* [What this task involves]: Everything from the line with "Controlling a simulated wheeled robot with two" through the line with "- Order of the" should be repeated exactly, both of those lines included, and nothing else.

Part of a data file

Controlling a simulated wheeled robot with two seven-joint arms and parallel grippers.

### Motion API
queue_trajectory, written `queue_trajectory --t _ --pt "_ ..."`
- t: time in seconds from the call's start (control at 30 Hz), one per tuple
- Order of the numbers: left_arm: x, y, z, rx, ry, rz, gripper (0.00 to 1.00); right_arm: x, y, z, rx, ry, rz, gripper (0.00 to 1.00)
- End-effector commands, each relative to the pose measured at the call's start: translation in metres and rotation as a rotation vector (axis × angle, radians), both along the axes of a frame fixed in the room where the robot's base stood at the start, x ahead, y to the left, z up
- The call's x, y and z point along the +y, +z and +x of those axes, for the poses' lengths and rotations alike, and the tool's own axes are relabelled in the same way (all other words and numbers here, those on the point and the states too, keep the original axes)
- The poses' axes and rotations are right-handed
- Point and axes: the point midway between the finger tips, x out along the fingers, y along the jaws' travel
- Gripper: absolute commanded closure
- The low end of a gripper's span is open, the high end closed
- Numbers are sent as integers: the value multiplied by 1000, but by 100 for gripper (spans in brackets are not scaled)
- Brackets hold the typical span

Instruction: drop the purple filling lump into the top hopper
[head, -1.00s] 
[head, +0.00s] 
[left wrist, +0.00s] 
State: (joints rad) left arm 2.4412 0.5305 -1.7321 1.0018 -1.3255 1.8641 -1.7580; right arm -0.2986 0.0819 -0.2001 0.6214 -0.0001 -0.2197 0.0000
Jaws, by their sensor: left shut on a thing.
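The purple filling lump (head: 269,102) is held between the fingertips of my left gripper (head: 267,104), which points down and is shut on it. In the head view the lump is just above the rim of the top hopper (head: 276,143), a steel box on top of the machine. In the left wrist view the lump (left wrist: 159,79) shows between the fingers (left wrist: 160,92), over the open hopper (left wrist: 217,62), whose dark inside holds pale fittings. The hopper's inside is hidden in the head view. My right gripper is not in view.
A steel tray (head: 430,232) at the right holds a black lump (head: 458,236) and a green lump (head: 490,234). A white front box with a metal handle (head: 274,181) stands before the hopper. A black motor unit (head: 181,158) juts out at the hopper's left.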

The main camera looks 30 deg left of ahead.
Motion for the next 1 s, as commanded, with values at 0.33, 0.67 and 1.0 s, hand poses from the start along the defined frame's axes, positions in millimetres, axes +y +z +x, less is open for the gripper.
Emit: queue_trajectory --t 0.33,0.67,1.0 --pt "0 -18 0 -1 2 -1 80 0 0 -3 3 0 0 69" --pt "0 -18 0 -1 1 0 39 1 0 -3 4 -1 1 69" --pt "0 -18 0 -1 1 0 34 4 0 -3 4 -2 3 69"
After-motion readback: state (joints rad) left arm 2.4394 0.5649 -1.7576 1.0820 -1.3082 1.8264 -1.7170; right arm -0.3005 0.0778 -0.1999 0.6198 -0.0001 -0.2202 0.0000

...

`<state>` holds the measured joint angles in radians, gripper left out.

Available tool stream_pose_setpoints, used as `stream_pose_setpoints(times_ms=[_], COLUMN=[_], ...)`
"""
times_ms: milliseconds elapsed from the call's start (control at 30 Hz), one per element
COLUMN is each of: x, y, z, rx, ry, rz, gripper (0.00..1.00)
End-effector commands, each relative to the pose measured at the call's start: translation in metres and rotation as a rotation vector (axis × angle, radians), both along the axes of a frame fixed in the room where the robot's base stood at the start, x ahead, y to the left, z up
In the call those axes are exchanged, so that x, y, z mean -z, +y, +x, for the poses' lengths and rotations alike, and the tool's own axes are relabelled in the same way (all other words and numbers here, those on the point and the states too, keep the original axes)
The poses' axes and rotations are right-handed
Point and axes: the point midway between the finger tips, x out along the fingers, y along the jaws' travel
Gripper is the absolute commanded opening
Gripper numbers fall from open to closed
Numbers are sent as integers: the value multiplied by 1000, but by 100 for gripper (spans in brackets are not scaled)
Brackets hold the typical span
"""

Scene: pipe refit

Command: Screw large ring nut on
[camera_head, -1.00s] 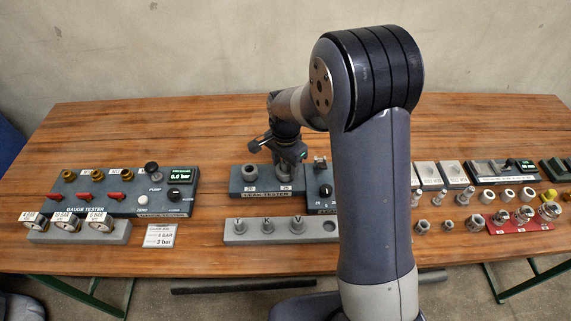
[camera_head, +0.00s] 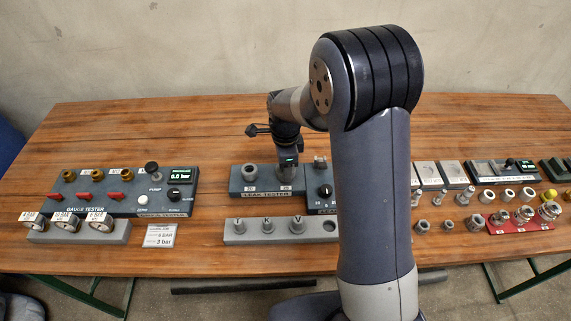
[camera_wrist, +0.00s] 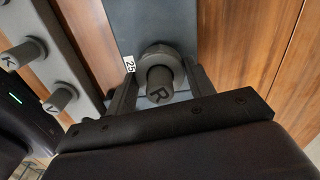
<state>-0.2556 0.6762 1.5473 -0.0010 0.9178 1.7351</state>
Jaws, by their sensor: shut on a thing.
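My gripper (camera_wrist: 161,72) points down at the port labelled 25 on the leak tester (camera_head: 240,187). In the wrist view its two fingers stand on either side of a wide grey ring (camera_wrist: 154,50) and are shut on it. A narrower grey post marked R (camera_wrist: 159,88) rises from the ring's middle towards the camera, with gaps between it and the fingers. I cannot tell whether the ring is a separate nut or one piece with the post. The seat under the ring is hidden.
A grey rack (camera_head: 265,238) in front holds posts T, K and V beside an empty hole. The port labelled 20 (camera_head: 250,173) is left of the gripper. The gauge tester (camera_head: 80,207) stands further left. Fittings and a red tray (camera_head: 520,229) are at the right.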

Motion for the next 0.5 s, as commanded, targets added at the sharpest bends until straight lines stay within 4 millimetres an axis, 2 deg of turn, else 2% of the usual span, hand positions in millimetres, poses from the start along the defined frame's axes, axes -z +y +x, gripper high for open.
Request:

--

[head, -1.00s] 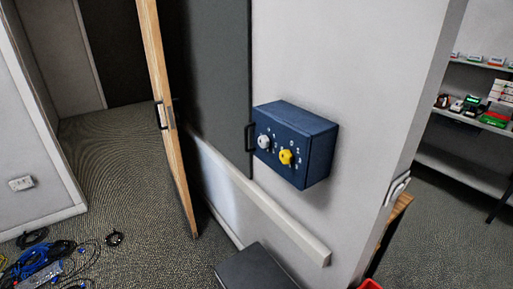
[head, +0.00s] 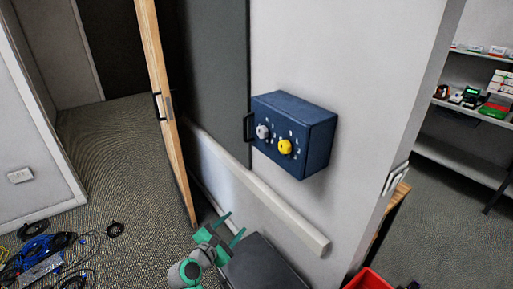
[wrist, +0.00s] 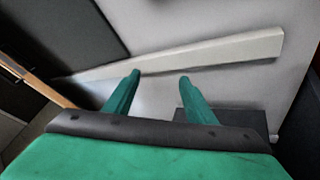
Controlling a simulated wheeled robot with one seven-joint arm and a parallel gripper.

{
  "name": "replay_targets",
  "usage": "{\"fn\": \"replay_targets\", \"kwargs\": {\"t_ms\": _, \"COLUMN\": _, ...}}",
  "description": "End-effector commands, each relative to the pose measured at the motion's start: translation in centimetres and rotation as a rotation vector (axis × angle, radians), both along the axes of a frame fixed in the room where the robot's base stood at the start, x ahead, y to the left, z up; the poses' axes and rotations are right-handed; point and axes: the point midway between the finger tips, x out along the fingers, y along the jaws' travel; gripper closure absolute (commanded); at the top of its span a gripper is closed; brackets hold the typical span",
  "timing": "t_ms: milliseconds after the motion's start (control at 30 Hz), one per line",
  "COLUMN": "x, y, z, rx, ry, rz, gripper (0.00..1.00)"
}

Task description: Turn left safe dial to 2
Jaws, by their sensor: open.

* [Answer]:
Controlling a simulated wheeled robot with two seven-joint arms and parallel grippers.

### Motion API
queue_trajectory, written `queue_trajectory --t _ --pt "_ ..."`
- t: time in seconds from the call's start (control at 30 Hz), one per tuple
- Order of the numbers: left_arm: x, y, z, rx, ry, rz, gripper (0.00 to 1.00); right_arm: x, y, z, rx, ry, rz, gripper (0.00 to 1.00)

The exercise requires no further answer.